Find and copy every line in the records that includes the string "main".

(Recorded robot episodes)
-- Begin --
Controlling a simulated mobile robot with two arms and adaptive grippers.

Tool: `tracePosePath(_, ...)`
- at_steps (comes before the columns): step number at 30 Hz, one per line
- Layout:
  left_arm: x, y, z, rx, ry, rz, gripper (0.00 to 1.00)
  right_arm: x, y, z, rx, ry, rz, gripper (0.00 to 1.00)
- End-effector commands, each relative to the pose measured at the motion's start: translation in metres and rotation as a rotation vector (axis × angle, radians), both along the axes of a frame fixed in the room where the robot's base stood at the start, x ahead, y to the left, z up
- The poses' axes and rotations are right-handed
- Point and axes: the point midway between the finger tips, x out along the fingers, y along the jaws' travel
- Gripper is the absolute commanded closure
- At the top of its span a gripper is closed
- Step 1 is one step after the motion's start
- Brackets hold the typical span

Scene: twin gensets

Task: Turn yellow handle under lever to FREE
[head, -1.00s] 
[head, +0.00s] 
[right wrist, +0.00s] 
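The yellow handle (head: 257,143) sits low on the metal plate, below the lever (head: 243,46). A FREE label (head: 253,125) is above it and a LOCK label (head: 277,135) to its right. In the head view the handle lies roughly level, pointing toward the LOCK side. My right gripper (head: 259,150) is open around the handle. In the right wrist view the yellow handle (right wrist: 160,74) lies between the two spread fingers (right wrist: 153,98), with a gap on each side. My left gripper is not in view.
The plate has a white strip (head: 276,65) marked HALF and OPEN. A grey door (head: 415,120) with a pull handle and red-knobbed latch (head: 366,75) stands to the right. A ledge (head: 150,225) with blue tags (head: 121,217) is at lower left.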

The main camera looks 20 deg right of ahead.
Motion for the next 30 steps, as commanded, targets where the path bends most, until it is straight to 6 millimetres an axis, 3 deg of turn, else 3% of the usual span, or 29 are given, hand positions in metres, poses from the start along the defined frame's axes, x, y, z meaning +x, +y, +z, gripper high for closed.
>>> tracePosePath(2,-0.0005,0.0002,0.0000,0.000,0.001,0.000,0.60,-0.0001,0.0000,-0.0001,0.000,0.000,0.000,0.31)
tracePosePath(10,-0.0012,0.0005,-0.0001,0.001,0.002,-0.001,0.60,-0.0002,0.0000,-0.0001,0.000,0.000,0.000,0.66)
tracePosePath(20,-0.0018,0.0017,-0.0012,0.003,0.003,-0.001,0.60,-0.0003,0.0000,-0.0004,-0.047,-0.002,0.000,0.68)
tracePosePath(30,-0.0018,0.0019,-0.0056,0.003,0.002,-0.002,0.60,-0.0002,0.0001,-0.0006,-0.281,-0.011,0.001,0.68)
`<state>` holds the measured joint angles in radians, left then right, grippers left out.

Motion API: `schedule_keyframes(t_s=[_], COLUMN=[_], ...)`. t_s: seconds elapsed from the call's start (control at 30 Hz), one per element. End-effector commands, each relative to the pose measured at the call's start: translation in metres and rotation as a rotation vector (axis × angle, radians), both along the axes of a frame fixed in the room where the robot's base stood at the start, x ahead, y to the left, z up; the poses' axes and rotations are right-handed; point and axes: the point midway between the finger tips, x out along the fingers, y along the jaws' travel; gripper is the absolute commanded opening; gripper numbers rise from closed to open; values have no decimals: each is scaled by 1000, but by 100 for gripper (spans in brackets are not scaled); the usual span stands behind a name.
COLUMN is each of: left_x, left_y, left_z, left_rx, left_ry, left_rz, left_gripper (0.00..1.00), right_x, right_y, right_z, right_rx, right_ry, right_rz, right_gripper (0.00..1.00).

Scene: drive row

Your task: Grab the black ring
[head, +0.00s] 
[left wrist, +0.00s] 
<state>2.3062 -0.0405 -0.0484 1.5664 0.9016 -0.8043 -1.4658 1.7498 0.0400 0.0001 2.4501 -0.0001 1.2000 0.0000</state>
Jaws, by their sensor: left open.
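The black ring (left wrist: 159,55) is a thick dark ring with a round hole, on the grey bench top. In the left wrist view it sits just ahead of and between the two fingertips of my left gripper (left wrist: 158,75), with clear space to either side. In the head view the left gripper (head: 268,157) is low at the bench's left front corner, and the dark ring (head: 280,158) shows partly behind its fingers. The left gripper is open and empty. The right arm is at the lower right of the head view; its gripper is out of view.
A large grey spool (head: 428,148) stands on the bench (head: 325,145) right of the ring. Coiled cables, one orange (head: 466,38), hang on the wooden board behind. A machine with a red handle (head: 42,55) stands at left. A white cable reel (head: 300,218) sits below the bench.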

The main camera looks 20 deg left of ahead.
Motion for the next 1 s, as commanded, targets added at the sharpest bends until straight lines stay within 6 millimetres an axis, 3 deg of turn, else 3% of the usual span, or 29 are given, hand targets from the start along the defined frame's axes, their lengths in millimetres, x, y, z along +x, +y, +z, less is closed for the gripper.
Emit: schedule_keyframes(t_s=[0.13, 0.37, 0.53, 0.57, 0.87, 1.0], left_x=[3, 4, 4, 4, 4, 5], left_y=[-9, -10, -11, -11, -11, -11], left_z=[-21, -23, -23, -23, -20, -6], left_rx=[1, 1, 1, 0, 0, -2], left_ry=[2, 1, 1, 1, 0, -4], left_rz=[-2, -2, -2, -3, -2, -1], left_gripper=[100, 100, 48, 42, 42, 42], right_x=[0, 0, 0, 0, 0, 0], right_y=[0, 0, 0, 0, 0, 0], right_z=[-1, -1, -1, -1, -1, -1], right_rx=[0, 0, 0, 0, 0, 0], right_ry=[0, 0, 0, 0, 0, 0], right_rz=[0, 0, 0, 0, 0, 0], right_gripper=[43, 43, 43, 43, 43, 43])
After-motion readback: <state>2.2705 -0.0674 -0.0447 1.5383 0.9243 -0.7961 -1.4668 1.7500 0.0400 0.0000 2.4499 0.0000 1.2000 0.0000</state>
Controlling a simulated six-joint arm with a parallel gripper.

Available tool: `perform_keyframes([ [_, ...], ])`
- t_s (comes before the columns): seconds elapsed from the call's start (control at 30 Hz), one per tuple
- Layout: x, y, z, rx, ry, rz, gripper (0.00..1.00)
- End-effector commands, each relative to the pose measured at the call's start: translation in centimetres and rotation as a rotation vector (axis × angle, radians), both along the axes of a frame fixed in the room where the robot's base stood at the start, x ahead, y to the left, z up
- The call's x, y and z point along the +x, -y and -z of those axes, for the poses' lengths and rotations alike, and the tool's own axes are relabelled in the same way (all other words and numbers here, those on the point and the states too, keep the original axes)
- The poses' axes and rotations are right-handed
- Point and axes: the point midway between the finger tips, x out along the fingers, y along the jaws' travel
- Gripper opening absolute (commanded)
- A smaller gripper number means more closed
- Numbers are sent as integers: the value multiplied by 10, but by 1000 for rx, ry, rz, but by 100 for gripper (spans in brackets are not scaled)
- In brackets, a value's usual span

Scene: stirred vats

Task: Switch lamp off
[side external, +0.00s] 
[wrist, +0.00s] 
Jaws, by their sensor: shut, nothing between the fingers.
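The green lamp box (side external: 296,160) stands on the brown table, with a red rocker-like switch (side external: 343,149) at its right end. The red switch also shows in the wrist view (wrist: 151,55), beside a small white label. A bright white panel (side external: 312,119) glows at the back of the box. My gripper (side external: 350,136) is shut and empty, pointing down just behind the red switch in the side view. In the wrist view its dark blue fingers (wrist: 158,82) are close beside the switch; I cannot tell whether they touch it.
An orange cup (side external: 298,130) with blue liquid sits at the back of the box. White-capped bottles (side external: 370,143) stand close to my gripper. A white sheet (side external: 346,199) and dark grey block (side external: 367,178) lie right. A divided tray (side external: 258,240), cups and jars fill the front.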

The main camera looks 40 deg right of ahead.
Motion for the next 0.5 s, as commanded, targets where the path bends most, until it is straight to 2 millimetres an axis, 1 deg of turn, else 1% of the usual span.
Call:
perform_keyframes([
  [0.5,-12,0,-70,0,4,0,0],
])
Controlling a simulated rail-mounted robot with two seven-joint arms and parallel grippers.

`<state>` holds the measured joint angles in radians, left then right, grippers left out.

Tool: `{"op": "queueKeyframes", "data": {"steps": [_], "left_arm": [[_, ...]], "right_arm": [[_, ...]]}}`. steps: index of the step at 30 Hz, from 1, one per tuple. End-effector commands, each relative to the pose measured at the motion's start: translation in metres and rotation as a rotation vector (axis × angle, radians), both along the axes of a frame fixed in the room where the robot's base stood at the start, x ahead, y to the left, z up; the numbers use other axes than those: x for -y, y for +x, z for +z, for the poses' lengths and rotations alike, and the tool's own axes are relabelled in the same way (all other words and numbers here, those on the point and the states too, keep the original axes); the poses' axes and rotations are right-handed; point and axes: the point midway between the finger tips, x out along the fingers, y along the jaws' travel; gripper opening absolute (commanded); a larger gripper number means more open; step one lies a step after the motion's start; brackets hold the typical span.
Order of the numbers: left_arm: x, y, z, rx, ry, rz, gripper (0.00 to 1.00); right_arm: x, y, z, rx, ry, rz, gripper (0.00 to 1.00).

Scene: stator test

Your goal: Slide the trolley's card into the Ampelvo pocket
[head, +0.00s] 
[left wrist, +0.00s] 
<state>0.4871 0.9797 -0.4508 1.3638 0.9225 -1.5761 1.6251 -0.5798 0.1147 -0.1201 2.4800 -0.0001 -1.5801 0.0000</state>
-- End --
> [RESPONSE TO THIS EXERCISE]:
The main camera looks 20 deg right of ahead.
The main camera looks 20 deg left of ahead.
The main camera looks 40 deg right of ahead.

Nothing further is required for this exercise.